Narrow Strip of Wilderness runs along the coast of the Gulf of Mexico. Wilderness was where the Nephites did not settle.
So the Nephites and Lamanites lived in Florida? I thought the theory here was that sidon is the Mississippi before it reversed course.
Terry –
The Mississippi/Sidon is on the same basic north to south course that it has always been.
Present-day Louisiana is the land of Zarahemla, Mesoamerica/Mexico is the land of Nephi and the Atlantic Coastal Plain is the land of Bountiful. Florida was also Lamanite territory as was the Narrow Strip of Wilderness along the Gulf Shore.
You can get a better picture of it by downloading my 2008 thesis on the subject at http://brandley.poulsenll.org/
I am not a Book of Mormon scholar, just a regular reader. So I am not aware of recent scholarship that seems to favor the one-Cumorah theory. For some time now I have liked the the two-Cumorah theory on the basis that after a while, King Limhi’s search party would have thought they had gone far enough to find Zeniff’s group. It seems rather incredible to me that they would have gone on a round trip of thousands of miles without questioning whether they were on the right track. But it is true that “many days” could have meant the time taken on such a long trip. And the land of many waters could indeed have been the area of the Great Lakes. Joseph Smith’s declaration of finding the remains of Zelph is consistent with that. So I can go along with the one-Cumorah theory, although grudgingly.
On the other hand I cannot accept the idea that the river Sidon is the Mississippi. Simply note that Alma 43 speaks of multiple crossings of the river. The Mississippi is huge at its mouth. Even as far north as Nauvoo it was a major challenge to get across. I suppose one could make a case that the crossings might have been done by boat, but that really strains credibility. And how is the mouth of the river close to a narrow neck of land? Furthermore, the head of the river as described in the scripture seems to be a well-defined place, whereas the mouth of the Mississippi is not defined at all, being lost among the huge area of the delta. The crossers would have been totally confused in that immense area.
Kent,
Regarding your question about the mouth of the river not being well defined, It think they would be referring to what we call the the Mississippi Delta. It is large but the it defines the area and everyone knows where it is.
Got it. Thanks.
I need to make a slight correction regarding the Phoenicians circumnavigation of Africa, starting in 600 BC. I wrote that they did it in two years. Herodotus recorded that it took two years to go from the Egyptian port in the Gulf of Arabia (Red Sea) to the Pillars of Hercules (Gibraltar) and another year to return to Egypt, for total of three years. (see: http://www.livius.org/sources/content/herodotus/herodotus-on-the-first-circumnavigation-of-africa/? )
This was done by a fleet of ships built for this purpose under the orders of King Necho II of Egypt. Mulek, son of King Zedekiah, would have been well aware of this accomplishment.
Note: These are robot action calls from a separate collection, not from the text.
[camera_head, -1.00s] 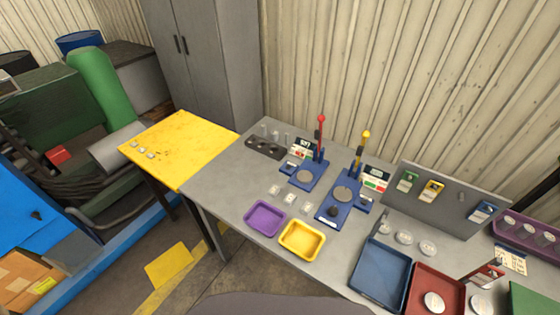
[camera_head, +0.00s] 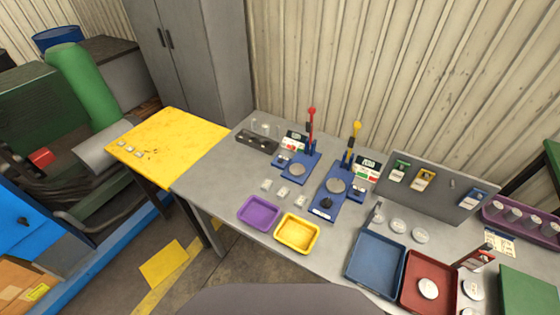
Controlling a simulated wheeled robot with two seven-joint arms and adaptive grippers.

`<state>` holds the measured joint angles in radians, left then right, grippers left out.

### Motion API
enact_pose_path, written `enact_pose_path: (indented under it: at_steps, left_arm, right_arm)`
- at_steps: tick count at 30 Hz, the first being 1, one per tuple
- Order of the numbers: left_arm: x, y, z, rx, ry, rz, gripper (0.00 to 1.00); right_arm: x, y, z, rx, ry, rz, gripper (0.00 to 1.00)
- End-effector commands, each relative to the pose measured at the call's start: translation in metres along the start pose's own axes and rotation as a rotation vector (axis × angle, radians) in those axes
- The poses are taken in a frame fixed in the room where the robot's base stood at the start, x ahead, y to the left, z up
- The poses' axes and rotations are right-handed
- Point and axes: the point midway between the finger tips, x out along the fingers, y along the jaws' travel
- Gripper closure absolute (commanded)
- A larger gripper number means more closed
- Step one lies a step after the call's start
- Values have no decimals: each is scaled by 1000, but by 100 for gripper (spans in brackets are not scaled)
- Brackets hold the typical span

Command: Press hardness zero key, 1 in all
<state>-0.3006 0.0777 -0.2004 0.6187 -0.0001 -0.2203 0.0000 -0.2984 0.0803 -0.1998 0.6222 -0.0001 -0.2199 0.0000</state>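Two blue hardness testers stand on the grey bench. The left tester (camera_head: 298,168) has a lever with a red knob (camera_head: 311,112), a round pale anvil and a small display panel (camera_head: 293,141) with coloured keys. The labels on the keys are too small to read, so I cannot tell which one is the zero key. Neither of my grippers is in view.
The grey bench (camera_head: 225,178) also holds a purple tray (camera_head: 259,212), a yellow tray (camera_head: 297,232), a blue tray (camera_head: 376,259), a red tray (camera_head: 428,281) and small pale blocks (camera_head: 283,192). A grey tag board (camera_head: 438,190) stands behind. A yellow table (camera_head: 168,145) is at left.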

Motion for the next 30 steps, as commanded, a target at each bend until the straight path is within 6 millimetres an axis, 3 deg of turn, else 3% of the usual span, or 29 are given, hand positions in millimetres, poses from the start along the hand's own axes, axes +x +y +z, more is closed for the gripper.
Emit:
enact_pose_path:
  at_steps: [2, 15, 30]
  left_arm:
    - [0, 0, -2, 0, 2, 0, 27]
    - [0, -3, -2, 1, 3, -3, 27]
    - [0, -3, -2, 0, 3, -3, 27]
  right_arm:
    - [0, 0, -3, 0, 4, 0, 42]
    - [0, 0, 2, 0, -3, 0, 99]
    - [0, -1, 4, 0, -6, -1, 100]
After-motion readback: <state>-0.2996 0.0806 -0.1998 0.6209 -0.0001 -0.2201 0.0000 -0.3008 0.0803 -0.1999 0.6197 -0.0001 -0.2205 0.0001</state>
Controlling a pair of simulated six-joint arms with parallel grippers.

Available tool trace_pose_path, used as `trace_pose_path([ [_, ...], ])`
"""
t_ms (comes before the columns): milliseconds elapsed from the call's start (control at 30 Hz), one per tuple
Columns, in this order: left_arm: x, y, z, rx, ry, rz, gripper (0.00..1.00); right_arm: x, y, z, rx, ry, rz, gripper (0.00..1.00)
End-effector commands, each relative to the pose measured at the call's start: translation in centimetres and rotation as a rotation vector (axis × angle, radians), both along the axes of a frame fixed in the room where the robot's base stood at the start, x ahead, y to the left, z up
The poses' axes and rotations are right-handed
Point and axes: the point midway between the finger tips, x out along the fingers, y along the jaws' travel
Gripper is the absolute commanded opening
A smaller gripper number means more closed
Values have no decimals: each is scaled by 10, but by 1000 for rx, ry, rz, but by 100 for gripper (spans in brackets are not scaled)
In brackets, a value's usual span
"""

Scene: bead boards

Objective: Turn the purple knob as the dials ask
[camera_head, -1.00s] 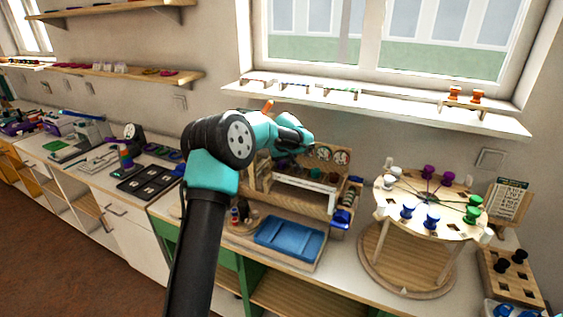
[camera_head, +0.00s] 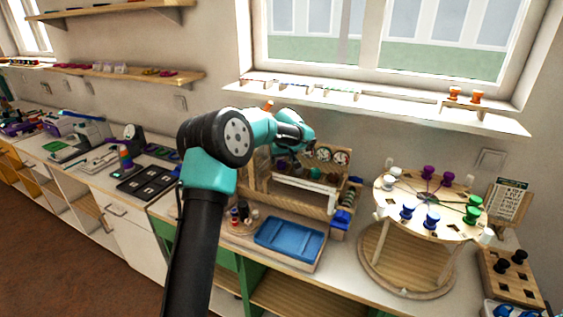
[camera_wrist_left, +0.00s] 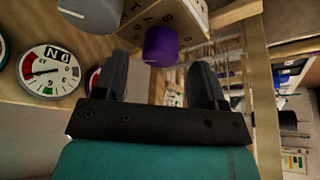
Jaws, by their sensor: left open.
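A round dial (camera_wrist_left: 48,72) marked "N 6", with red and green bands, is at left. In the head view the rig carries dials (camera_head: 341,157) at its upper right; my arm hides the knob there.
A grey knob (camera_wrist_left: 92,10) sits close left of the purple one. In the head view a blue tray (camera_head: 290,240) lies in front of the rig, and a round peg table (camera_head: 405,218) stands to the right.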

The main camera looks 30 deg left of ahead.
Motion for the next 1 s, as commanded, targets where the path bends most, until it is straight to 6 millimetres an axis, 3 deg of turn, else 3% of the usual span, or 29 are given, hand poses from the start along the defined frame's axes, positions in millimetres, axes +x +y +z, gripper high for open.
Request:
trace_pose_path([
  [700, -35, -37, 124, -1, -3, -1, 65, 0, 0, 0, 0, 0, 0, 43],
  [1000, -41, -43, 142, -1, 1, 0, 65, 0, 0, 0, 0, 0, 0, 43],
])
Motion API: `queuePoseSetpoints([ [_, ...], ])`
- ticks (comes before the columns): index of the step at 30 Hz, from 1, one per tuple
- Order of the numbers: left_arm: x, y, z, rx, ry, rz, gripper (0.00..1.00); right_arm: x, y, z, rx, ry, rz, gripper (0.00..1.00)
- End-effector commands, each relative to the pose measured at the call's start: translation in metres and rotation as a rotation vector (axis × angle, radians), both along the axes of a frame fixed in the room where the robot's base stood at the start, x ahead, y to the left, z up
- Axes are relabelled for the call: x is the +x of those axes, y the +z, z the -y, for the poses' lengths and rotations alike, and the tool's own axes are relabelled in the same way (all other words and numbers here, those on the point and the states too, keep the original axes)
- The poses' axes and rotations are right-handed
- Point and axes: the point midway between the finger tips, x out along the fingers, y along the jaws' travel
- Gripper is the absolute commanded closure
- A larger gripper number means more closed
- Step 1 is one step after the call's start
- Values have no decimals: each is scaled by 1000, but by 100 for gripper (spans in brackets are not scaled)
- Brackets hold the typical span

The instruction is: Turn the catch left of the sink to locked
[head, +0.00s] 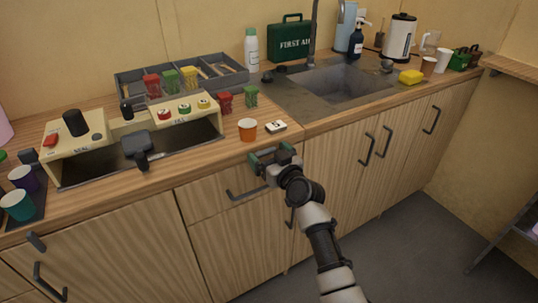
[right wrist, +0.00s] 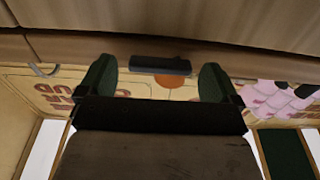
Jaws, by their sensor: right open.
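A dark grey bar, which looks like the catch (right wrist: 160,65), lies lengthwise across the gap between my right gripper's fingers in the right wrist view. In the head view my right gripper (head: 271,157) is at the top of the drawer front, left of the sink (head: 338,84) and just below the counter edge. Its green-tipped fingers are open around or close to the catch, which they largely hide there. In the right wrist view the gripper (right wrist: 158,80) shows a finger at each end of the bar; contact cannot be told. My left gripper is not in view.
A drawer handle (head: 246,193) sits just below and left of the gripper. An orange cup (head: 247,130) and a small white-and-black item (head: 276,127) stand on the counter edge above. Another dark catch-like piece (head: 36,242) is at far left. The floor (head: 390,255) is clear.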

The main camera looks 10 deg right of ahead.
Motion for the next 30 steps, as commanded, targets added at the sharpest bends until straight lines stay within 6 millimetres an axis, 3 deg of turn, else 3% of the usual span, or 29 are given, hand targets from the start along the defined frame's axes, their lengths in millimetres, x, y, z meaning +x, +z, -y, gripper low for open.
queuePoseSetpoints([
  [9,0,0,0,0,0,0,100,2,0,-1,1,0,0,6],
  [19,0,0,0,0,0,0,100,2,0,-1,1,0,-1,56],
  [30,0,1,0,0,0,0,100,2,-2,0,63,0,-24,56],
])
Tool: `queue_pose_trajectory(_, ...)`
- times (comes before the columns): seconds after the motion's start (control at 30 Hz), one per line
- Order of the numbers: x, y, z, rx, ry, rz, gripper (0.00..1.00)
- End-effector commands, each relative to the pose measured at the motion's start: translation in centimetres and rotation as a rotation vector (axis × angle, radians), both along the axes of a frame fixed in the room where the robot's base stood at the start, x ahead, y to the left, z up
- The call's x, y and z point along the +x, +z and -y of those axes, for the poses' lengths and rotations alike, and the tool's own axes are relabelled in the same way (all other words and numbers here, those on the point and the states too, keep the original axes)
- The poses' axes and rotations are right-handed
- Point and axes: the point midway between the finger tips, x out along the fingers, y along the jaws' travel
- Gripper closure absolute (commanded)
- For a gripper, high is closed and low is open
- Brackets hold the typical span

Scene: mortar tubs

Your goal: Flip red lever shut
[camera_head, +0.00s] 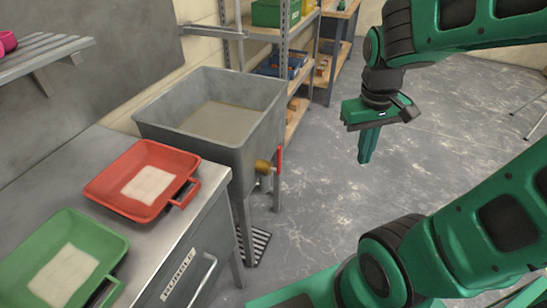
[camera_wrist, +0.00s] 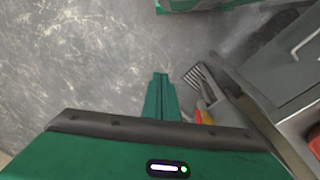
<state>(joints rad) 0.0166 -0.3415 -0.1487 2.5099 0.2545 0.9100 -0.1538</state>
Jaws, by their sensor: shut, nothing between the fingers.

To get beyond the clutches of Nebuchadnezzar it would have been the most obvious thing for Mulek to escape to Egypt and hire or purchase one or more of these Phoenician ships.
Theodore:
I think you have made a good case that “head” could have more than one meaning. We have head/mouth of a river and head/source. I think both are viable and therefore neither are conclusive. We are stuck looking for more data.
Looking at the data, if we accept head/mouth, then the Sidon flows to the south and has a mouth into another body of water (it can’t just go underground, that wouldn’t fit the usage). Alma 43:20 and 43:32 provide more details that will have to be true when you find a south-flowing candidate for the river.
It will need to empty toward the east. The Lamanites in Antionum are attempting to reach the Sidon, and they are on the east side. The are attempting to go to the head/mouth, so that body of water will need to eastward. Alma 32:32 also tells us that the Sidon is in a valley, and with the requirement that it is always down from the land of Nephi to the land of Zarahemla, it would seem that this is a mountainous range forming the southern valley wall.
I’ll be interested to see what you have found that fits those descriptions.
It will all be clear. The terrain fits this and every battle perfectly.
Excellent research on the head of Sidon. I don’t think there’s any need to connect to Mesoamerica, at least during Book of Mormon time frames, so I look forward to your subsequent installments to understand this better.
I fail to see how the Mississippi River could link both theories when it doesn’t reach Mesoamerica.
Good question. Being a shipping and seafaring people the Mississippi and the Gulf of Mexico link Mesoamerica and New York by boat. More significantly, as I will demonstrate in subsequent installments, it links them by land from the lower Mississippi.
The Tennessee River flows both Northward into the Mississippi as well as predominantly east to west.
The wilderness area and mountains of the Smokie Mountain Foothills are also worth following up on.
Alabama itself was a sea at one time perhaps floods made it look like it still was.
This area also has artifacts dating life in the region back far longer than the time mentioned by the Mormon’s.
Perhaps the maps were out of date…
The Smokies Stretch from Pigeon Forge to the Little Tennessee River a major tributary into the Tennessee.
Was it the Sidon?
The Book of Mormon only mentions the name of one river, the Sidon. Therefore, it is probable that all of the Sidon tributaries would have been considered as part of the Sidon. As emphasized in the above article, the “Head of the River Sidon” was where it flowed into the sea, therefore, the Land of Zarahemla would have been on the lower Mississippi.
The only geographical mountains mentioned in the Nephite Record were where the Gadianton Robbers dwelt. In the Mississippi scenario this would have been the Blue Ridge Mountains, of which the Smokies are a subset.